Si tu fais une seule culture et ça ne marche pas, tu es
grillé ; il faut avoir plusieurs cartes si non ! Ah !
C'est la dérive » [Tintin, 25ans, maraicher à
VIMAS]. En général, une variété de semence de
référence est utilisée chaque année. La semence de
référence est une semence que le maraicher connait bien et qu'il
cultive depuis plusieurs années. Il s'assure avec cette
variété un rendement optimum, rendement qui sert d'ailleurs
d'étalon de mesure pour les rendements des nouvelles
variétés. Nous relevons ici un mécanisme fréquent
dans les prises de décisions par rapport à une nouveauté :
une semence ou un produit bien connu sert de point de repère à
partir duquel seront étalonnés, en positif ou en négatif,
les résultats ou l'efficacité du nouveau produit. Pour certains
et par moment, le choix se porte vers de nouvelles semences. Un tel choix
témoigne de la capacité à prendre des risques sur de
nouvelles variétés.
Au regard du discours des maraichers, on constate la place de
premier choix que les maraichers accordent aux pesticides à coté
des semences et fertilisants. « Il y a de nouvelles semences
qu'on nous présente certes mais le changement n'est pas au rythme des
pesticides. De même, quand il y a une nouvelle semence, l'ancienne ne
disparait pas souvent, c'est très rare ça ! »

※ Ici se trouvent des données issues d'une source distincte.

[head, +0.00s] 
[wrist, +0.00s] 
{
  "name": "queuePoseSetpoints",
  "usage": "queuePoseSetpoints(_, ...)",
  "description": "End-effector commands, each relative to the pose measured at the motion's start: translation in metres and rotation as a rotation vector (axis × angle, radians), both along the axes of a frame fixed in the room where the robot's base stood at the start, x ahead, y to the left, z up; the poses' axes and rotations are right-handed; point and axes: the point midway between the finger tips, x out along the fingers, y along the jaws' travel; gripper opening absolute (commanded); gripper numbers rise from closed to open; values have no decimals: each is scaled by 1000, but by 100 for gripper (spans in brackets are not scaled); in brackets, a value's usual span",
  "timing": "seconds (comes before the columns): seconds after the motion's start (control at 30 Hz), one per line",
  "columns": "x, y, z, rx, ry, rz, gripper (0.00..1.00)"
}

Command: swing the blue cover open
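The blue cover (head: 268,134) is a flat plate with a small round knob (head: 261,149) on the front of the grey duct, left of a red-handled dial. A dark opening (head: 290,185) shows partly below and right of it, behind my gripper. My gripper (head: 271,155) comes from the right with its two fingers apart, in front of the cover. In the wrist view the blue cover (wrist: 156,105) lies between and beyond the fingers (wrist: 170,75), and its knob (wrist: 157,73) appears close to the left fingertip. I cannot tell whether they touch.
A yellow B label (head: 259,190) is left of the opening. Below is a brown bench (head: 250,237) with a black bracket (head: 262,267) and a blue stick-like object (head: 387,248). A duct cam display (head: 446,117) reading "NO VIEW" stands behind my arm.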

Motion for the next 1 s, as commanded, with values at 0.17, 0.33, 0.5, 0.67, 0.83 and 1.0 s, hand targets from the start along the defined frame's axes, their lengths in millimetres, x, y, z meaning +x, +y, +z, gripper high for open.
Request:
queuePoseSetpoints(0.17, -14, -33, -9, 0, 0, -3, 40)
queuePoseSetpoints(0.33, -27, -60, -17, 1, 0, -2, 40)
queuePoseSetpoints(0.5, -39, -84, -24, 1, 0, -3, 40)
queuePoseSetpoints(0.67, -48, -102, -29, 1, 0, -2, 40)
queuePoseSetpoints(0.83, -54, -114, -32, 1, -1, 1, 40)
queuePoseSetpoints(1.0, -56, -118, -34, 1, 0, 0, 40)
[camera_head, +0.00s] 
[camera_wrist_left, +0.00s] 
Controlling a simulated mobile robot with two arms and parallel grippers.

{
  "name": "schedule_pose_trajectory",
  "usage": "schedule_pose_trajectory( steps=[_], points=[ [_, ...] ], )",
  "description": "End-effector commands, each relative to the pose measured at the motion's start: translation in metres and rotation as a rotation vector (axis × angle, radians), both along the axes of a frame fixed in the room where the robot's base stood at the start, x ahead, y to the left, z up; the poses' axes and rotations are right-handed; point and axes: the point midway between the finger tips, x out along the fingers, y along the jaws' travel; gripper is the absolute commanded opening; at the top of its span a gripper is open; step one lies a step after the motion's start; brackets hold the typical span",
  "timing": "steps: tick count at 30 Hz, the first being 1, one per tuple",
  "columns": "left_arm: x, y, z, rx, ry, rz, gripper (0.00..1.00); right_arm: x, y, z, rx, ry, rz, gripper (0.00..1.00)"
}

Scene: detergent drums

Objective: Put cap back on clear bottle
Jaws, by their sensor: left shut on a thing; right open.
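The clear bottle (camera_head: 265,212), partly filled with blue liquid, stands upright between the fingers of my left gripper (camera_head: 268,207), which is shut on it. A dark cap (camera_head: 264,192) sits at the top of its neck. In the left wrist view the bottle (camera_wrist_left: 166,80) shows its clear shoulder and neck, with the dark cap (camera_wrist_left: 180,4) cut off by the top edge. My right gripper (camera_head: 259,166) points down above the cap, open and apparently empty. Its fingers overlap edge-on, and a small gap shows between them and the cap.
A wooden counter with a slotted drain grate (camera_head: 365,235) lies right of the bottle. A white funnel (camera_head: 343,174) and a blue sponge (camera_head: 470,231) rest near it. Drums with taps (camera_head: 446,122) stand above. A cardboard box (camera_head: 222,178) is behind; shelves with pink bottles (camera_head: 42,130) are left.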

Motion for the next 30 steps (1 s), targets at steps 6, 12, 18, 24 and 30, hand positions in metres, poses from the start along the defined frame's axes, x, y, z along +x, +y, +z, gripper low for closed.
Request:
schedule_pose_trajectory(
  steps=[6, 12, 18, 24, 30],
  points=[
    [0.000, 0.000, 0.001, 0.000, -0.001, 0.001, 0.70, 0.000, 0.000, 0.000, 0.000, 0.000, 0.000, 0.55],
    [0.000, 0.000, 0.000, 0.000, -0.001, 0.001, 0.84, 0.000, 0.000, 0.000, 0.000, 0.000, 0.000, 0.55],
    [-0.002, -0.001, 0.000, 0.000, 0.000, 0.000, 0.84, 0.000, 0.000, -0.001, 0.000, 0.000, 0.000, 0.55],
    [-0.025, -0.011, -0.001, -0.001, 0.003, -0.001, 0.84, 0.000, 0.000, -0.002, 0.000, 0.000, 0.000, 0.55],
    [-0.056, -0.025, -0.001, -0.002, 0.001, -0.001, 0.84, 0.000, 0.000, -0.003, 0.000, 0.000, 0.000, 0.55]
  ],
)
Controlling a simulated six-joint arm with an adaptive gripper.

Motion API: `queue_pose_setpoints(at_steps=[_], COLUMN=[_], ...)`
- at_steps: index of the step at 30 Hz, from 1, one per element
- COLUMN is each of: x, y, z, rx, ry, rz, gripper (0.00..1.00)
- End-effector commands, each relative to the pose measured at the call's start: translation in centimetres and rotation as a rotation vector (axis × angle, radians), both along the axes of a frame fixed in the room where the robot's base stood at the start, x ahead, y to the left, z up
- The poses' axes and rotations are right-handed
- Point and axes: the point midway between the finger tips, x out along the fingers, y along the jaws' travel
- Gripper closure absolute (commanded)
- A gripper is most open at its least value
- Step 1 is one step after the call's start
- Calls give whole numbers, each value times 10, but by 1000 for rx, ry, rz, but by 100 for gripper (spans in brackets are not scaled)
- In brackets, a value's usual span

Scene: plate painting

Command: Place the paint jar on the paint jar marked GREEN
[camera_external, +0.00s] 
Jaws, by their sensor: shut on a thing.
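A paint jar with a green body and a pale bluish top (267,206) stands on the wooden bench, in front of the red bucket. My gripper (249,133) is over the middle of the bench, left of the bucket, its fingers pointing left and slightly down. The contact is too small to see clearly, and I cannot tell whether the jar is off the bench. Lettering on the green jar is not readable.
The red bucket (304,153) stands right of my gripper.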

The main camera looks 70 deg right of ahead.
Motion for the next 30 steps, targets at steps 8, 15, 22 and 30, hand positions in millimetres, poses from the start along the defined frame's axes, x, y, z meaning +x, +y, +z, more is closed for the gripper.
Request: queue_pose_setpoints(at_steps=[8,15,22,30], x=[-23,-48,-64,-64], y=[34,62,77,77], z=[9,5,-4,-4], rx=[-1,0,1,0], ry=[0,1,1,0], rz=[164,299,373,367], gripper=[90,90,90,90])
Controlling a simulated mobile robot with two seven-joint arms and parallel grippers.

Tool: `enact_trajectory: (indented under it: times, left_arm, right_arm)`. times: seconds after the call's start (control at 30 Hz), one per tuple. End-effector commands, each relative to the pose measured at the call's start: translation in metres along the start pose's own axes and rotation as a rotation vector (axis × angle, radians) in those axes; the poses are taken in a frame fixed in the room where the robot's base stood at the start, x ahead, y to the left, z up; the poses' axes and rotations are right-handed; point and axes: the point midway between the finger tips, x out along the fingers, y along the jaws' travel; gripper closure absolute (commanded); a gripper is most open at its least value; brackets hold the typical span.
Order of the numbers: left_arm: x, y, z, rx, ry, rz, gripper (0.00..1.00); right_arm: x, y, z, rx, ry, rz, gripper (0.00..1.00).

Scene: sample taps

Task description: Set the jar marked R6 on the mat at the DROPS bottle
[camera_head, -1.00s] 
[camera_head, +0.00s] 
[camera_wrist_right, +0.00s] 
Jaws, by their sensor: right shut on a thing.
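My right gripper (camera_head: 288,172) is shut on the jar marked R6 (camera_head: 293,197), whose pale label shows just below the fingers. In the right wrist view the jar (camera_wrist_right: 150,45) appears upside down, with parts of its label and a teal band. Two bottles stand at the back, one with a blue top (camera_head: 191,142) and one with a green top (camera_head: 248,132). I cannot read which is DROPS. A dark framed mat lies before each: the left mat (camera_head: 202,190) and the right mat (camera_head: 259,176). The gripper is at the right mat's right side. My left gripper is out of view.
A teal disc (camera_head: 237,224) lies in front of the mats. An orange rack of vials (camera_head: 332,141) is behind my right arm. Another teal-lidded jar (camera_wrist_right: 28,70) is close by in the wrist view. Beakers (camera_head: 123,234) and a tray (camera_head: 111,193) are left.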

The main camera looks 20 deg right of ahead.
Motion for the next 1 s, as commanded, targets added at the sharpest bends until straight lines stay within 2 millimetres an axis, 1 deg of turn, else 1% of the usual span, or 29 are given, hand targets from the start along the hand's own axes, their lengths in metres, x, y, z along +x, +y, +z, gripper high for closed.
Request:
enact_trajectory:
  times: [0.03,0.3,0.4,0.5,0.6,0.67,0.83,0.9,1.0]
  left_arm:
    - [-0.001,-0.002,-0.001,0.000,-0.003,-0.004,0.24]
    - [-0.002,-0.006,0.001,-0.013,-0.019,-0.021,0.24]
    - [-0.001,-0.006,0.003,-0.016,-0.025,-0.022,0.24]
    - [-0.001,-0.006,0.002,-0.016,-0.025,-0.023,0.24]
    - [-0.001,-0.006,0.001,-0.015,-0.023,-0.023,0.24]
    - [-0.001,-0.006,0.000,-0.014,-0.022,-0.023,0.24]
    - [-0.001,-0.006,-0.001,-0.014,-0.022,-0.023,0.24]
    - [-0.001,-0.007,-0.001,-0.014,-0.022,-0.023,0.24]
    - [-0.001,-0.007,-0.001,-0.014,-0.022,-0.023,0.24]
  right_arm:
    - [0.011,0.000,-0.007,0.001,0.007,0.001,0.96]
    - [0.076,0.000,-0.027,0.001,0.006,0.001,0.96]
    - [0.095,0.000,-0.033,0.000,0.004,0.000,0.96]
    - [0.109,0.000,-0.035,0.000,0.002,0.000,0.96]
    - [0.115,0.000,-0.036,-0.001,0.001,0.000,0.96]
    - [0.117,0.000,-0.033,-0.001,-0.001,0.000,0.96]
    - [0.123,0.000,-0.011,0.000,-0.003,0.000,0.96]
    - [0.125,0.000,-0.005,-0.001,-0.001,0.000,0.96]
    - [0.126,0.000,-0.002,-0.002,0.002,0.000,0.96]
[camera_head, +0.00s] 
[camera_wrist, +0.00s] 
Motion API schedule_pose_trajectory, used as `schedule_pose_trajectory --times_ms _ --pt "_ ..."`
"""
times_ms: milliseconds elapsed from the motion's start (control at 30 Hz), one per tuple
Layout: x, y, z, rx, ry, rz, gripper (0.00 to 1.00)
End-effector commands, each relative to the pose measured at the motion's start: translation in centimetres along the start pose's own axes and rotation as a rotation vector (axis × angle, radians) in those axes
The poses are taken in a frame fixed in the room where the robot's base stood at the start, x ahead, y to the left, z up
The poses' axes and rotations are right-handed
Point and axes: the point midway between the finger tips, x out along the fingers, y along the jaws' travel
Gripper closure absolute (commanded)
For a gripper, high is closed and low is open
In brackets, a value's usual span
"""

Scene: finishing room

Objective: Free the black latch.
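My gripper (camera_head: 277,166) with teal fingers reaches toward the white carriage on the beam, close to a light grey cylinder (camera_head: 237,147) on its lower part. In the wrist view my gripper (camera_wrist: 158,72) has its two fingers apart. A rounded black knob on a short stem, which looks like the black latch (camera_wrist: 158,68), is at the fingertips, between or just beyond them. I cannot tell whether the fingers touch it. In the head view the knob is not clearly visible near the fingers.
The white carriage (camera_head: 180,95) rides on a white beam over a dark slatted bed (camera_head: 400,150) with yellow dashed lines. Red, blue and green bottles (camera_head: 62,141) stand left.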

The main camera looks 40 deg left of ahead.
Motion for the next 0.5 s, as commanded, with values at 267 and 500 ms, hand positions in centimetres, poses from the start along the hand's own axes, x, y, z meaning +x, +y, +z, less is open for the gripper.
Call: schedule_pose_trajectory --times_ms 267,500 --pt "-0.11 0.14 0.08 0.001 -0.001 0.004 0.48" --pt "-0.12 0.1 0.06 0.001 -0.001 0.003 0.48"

[Darius 35 ans maraichers à VIMAS]. Aussi les trois quarts
d'entre les maraichers déclarent « il y a pas de bonnes
semences mais de bons produits. Ta beau avoir la meilleure semence du monde, si
tu ne possèdes pas de bons produits, tu verras tes cultures
attaquées par les ravageurs » [Sébastien, 25ans,
maraicher à VIMAS].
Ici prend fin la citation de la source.